What the exercise asks
Provide nothing beyond the count of lines that include the string "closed".

───

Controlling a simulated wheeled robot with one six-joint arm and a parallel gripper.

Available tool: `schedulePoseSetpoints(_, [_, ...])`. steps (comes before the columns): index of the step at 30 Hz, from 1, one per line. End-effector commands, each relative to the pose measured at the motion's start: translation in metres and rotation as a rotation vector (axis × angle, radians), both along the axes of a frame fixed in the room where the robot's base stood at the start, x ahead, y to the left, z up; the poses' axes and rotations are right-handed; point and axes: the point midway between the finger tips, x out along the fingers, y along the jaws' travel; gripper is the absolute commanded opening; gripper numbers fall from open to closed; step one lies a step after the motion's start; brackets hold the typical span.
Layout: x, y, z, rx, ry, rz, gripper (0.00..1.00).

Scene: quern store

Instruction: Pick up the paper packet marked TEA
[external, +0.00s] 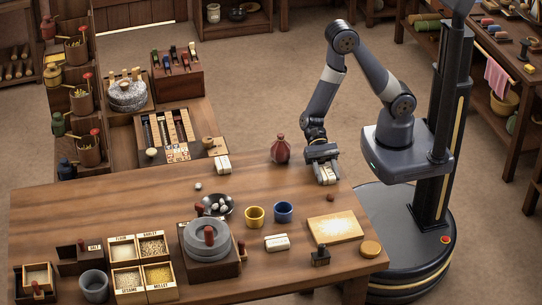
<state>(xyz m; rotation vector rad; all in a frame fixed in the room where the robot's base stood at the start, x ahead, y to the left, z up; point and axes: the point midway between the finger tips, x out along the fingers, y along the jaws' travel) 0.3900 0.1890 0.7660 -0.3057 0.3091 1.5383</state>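My gripper (326,178) hangs low near the right part of the wooden table, just right of a dark red jug. Pale surfaces show between and on its fingers, and I cannot tell whether they are finger pads or a held packet. One small white packet (277,243) lies on the table in front of the blue cup, with print too small to read. Another small white packet (222,165) lies near the table's back edge, left of the jug. I cannot read TEA on either. My gripper is apart from both.
A red jug (281,150), a yellow cup (255,216), a blue cup (284,211), a dark bowl (220,205) and a stone quern (207,241) stand on the table (110,205). A pale board (335,227) lies at right. Grain boxes (140,265) stand front left.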

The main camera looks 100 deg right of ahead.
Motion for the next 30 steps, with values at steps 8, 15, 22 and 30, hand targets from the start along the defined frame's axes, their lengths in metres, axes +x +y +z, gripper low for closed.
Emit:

───

Written answer
2